Calvin Klein makes ‘offensive’ ads pay

The designer has pulled its controversial ads, but not before earning worldwide publicity, reports Jon Rees

Calvin Klein has joined the canon of advertisers accused of flouting moral codes. Its entry in the misdemeanours dictionary will be filed under “P” for pornography somewhere between “A” for Aids (Benetton) and “T” for transvestism (Levi’s).

But now that the fashion designer has bowed to pressure and withdrawn its controversial jeans advertising campaign – amid accusations that it was peddling child pornography – some commentators say the company should have stuck to its guns.

The TV and press campaign was produced by the company’s in-house advertising unit, CRK Advertising, and featured pubescent-looking models in various states of undress. All were almost wearing something from the CK denim range.

There are two striking things about the poster campaign: one is the youth of the models – though supermodel Kate Moss’s career, in particular with Calvin Klein perfume brand Obsession, has blunted that impact. The other is the washed-out, listless, joyless poses in which they are presented. This, combined with the tawdry backroom settings, speaks irresistibly of child pornography, claim groups as diverse as the American Family Association and The Guardian newspaper.

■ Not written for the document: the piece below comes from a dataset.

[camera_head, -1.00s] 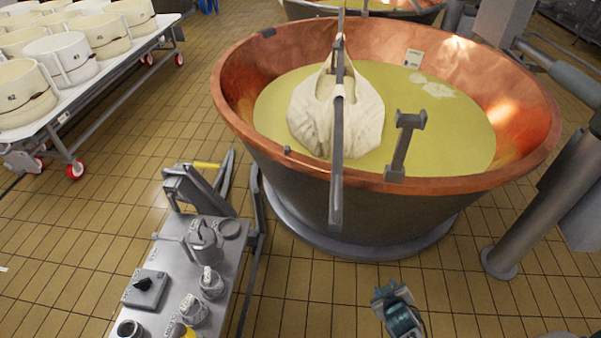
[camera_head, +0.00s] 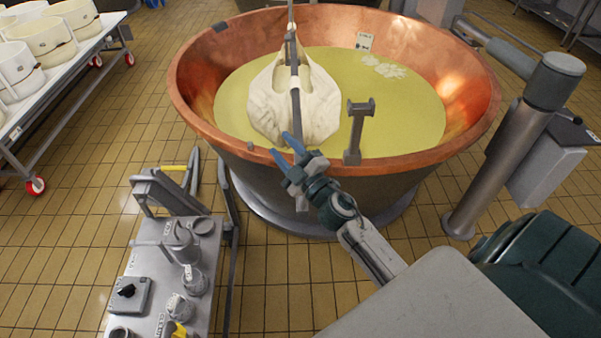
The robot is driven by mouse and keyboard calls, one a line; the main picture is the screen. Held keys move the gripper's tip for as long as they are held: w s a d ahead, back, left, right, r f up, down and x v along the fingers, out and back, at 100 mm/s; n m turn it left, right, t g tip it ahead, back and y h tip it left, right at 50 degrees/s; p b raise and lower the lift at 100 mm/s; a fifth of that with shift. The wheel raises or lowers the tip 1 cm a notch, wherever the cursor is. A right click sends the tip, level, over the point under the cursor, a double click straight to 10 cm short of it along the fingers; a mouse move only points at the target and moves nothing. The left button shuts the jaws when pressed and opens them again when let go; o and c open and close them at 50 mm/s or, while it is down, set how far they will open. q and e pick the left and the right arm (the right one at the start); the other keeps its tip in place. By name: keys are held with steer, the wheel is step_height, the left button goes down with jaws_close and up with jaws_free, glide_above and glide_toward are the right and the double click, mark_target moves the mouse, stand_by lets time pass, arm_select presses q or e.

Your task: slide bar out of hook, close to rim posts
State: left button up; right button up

The TV ads provoke a stronger reaction: same models, same setting but this time with the addition of an off-camera contribution from the “director”. He says, “Nice body, do you work out?” and similar comments to the young male and female models as they take off various articles of Calvin Klein clothing. The scene is suffused with awkwardness and embarrassment and the overall impression is of exploitation, not fashion.

Following a furore on both sides of the Atlantic – the campaign didn’t even break in the UK although it was scheduled to air across Europe on MTV – the company took a full page ad in The New York Times withdrawing the campaign, which it claims has been misunderstood.

In a separate statement, it said: “The whole point of this campaign is that people, regular people from anywhere…have glamour inside of them which is tied to their independence.”

The American Family Association is still trying to force the US attorney general to launch a federal child pornography investigation into Calvin Klein on the grounds that the ads “sexually exploit what appear to be children by exhibiting them in a lascivious manner”.

Tony Kaye, who directed the shelved Guinness ad featuring a gay couple, says the withdrawal of the Calvin Klein campaign was a triumph only for hypocrisy.

“It’s totally fresh and represents kids in the way they are. The only people that are objecting to it are old and out of touch. I think that’s a sad indication of how the world is, that people can look at it and see filth,” he says.

Certainly those who have seen only the posters tend to be less concerned than those who have seen the full campaign.

Mark Blenkinsop, marketing manager for Europe at jeans company Pepe, which itself ran a controversial campaign based on teenage angst and suicide earlier this year, saw little to cause offence in the poster work.

“The style of the pictures was a little close to the bone but it did not offend me. If the setting had been a little more glamorous, I don’t think there would have been any problem. It looks to me like the ads draw on the work of underground photographers from the Sixties,” he says.

Stockist Harrods also failed to be outraged by the poster work. “I think it was unnecessary to withdraw them,” says a spokesman.

Critics of Calvin Klein say that despite the withdrawal, the campaign had more than done its job. It resulted in the company’s name and product being splashed across the world’s leading newspapers and magazines as well as hitting the screens of some of the highest-rated TV shows.

Ads for other jeans brands have come close to the edge, but according to one agency source who works on a “youth” brand, this one steps firmly over the line.

“The Versace jeans ad features two supermodels in white high heels, jeans and no tops and no one says a word. The defining thing about the CK ads is the age of the models.”

The other jeans ad best-known for it obvious use of controversial sexual imagery is Levi’s “taxi” ad, created by Bartle Bogle Hegarty. This features a cab driver lasciviously eyeing a girl in the rear view mirror and then being disconcerted when “she” turns out to be a “he”.

One agency source says: “The difference was that the character in the Levi’s ad triumphed over the taxi driver. He was also evidently an adult. And transvestism has a long history of acceptable humour surrounding it. In comparison, the ‘feel’ of the CK campaign was dirty, grimy, trashy – and humourless.”

Whatever Calvin Klein’s intentions for the campaign, the ads have been consigned to the dustbin, attracting reams of publicity in the process. Many suspect that is what they were designed to do in the first place.